Friday, June 11, 2010

People Who Fight People

I find myself in a constant struggle between how I should act with people and how I do act with people.

I am no different than so many other people: I tend to like and react well to those who like me, and tend to dislike and not react well to those who dislike me. Further, I often find myself in conversations about those with whom I have difficult relations - the "banding together against a common foe."

But in the big picture is that good? Is that Christlike?

There often seems to be a fine line between disagreement and dislike, especially in the employment environment. I can - and often do - disagree profoundly with managers and coworkers, yet it often does not achieve the level of a personal affront or indignity. We get up, we go on our way, and we do our jobs without rancor or distrust.

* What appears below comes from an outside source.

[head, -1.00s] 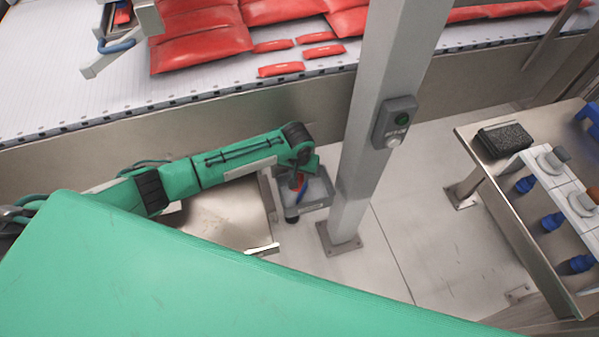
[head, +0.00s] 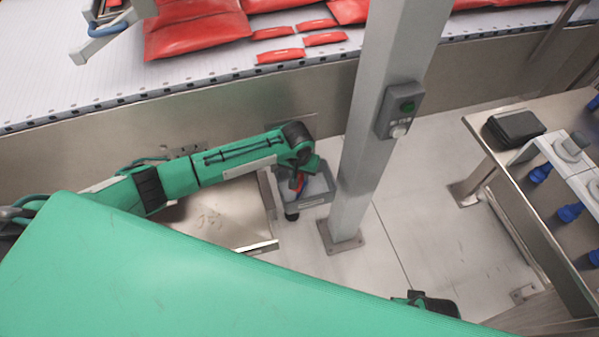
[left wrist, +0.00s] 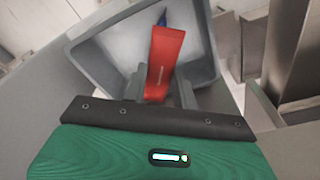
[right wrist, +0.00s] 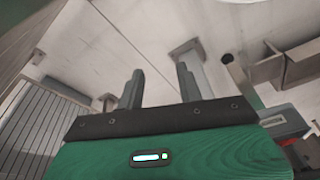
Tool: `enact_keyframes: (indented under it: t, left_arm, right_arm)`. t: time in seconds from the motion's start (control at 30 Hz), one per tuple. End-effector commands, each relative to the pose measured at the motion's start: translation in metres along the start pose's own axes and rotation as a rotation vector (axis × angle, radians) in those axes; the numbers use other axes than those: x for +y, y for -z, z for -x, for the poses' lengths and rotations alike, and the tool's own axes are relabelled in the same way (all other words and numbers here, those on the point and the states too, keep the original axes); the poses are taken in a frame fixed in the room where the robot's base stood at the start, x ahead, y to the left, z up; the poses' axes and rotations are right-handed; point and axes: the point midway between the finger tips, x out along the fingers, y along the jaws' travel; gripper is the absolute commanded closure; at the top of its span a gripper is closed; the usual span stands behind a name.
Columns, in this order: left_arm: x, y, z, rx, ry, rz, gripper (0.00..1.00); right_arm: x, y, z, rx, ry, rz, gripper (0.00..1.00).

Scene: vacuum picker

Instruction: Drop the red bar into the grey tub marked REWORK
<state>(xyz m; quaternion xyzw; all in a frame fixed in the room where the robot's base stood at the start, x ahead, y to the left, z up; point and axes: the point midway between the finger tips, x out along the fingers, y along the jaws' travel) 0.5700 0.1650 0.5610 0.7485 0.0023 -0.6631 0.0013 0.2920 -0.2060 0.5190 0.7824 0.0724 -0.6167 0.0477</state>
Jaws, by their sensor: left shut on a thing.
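The red bar (left wrist: 165,55) is held between the fingers of my left gripper (left wrist: 158,88) in the left wrist view. It points away over the grey tub (left wrist: 105,60), with a small blue piece (left wrist: 162,18) at its far end. A pale label (head: 312,203) is on the tub's front, too small to read. My right gripper (right wrist: 160,85) is open and empty in the right wrist view.
A grey post (head: 362,140) with a button box (head: 399,110) stands just right of the tub. A conveyor (head: 100,90) with red packs (head: 200,30) runs along the back. A metal table (head: 485,140) stands at the right. Pale floor (head: 400,220) is clear between post and table.

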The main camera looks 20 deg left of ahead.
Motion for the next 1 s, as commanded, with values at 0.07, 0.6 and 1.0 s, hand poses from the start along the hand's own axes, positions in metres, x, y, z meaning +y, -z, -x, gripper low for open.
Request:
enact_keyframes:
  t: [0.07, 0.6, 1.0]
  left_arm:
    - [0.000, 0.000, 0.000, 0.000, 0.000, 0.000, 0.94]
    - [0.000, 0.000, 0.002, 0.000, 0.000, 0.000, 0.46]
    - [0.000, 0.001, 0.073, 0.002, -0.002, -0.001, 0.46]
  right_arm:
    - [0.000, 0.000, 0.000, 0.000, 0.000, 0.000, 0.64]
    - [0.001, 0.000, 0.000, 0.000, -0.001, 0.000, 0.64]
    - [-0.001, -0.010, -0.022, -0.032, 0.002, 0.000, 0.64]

But other times it results in precisely all of those things: we disagree profoundly, we are affronted, and we leave in rancor or with anger - often not about the situation itself, but about how it was handled.

So what's a Christian to do?

How does one pursue the common calling all Christians while grappling with the extingencies of personal relations on a day to day basis?

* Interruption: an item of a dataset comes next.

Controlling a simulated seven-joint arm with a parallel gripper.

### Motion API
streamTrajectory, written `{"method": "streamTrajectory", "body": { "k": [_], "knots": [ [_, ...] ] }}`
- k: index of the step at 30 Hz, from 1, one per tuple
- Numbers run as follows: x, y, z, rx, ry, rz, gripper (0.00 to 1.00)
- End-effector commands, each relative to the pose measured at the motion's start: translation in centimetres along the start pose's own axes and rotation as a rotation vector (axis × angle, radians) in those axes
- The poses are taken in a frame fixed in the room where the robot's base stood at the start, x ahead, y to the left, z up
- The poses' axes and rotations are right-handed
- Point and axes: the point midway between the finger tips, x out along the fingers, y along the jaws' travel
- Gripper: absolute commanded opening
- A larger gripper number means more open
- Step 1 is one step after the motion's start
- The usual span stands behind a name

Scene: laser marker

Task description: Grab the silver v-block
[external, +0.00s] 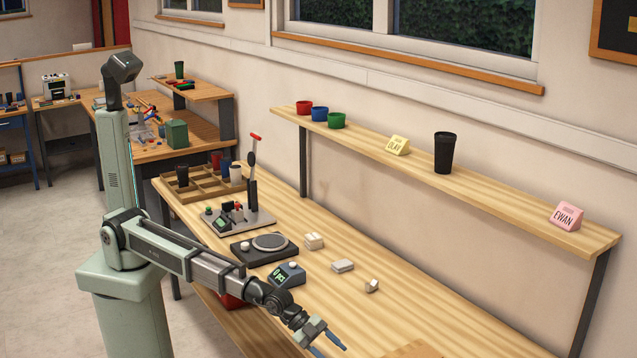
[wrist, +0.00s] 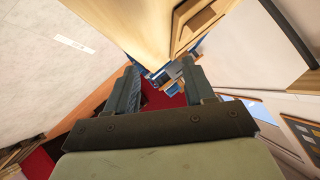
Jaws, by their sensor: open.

The key - perhaps - is grace.

Grace realizes that God has dealt generously with me even though I did not deserve it. Grace realizes that most of the people I deal with on a daily basis are broken and sinful, even as I am broken and sinful. Grace realizes that a host of factors - youth, age, experience, inexperience - contribute to how individuals see others and the world around them. And grace realizes that what's important is not the here and now, not the one upsmanship of daily life, but rather than coming of eternity and where these people we laugh with, laugh at, argue with, amuse, and become angry at are going to be without Christ.

I am far from a master at this, but realization is the first step in dealing with a problem. I need to look through the problems created to see the individuals underneath.